さわやかな笑顔には野球ができる喜びにあふれていた。この日、甲子園で行われた
阪神戦で
巨人の
山口鉄也は育成出身選手として初めて勝利投手となった。4対5の8回に4番手として登板。この回を1安打無失点で切り抜けると、9回に打線が逆転して白星を手にした。
甲子園での伝統の一戦という大舞台での勝利に「甲子園は高校のときに行けず、もう行けない場所だと思っていた。それが初勝利なんて……感激です」と声を震わせた山口。横浜商高ではプロから声がかからずに、野球を続けたい、レベルアップしたいとの思いから卒業後、メジャー・リーグ、ダイヤモンドバックス傘下のルーキーリーグに飛び込んだ。長時間バスで移動し、遠征先での手当ては1日20ドル。ハンバーガーをかじりながら夢を追った。

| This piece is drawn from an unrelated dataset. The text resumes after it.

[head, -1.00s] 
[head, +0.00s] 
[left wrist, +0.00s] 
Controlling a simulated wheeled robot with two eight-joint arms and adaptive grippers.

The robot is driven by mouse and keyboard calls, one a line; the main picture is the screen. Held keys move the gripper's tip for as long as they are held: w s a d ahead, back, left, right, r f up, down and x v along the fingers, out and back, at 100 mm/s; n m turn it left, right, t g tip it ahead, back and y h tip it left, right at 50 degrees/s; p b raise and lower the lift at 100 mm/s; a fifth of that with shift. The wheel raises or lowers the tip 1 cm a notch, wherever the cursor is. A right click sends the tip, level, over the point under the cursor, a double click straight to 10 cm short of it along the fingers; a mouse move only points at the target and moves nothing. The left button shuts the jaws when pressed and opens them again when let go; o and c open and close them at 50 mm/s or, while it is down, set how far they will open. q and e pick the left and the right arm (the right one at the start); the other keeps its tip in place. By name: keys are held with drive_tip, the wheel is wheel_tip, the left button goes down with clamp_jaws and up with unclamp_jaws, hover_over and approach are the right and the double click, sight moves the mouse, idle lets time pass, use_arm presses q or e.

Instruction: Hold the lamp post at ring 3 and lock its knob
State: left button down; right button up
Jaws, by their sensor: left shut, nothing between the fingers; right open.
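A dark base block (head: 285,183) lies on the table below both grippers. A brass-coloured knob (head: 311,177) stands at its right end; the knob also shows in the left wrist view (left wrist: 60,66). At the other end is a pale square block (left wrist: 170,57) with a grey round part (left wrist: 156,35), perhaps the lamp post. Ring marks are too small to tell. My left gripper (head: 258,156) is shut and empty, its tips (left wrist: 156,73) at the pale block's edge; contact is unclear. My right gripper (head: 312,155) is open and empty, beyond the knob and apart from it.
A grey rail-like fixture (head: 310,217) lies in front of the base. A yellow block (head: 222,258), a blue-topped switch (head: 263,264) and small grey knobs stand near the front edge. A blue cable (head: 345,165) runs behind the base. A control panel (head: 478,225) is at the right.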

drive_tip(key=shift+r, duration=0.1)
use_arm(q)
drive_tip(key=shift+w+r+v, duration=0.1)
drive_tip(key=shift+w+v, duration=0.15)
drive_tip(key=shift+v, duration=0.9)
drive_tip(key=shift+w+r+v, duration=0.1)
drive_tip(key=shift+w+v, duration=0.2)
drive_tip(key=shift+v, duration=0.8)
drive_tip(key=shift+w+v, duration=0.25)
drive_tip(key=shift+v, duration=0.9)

アメリカで3年間プレーし、06年から導入された育成選手制度で巨人に入団。支度金はわずかで年俸は240万円だったが、アメリカで耐えた山口にとっては「恵まれていた。二分選手と同じように扱ってもらったし、いい場所だった」。そして、2年目の07年4月23日に支配下選手登録され、夢だったプロでの初勝利にたどり着いた。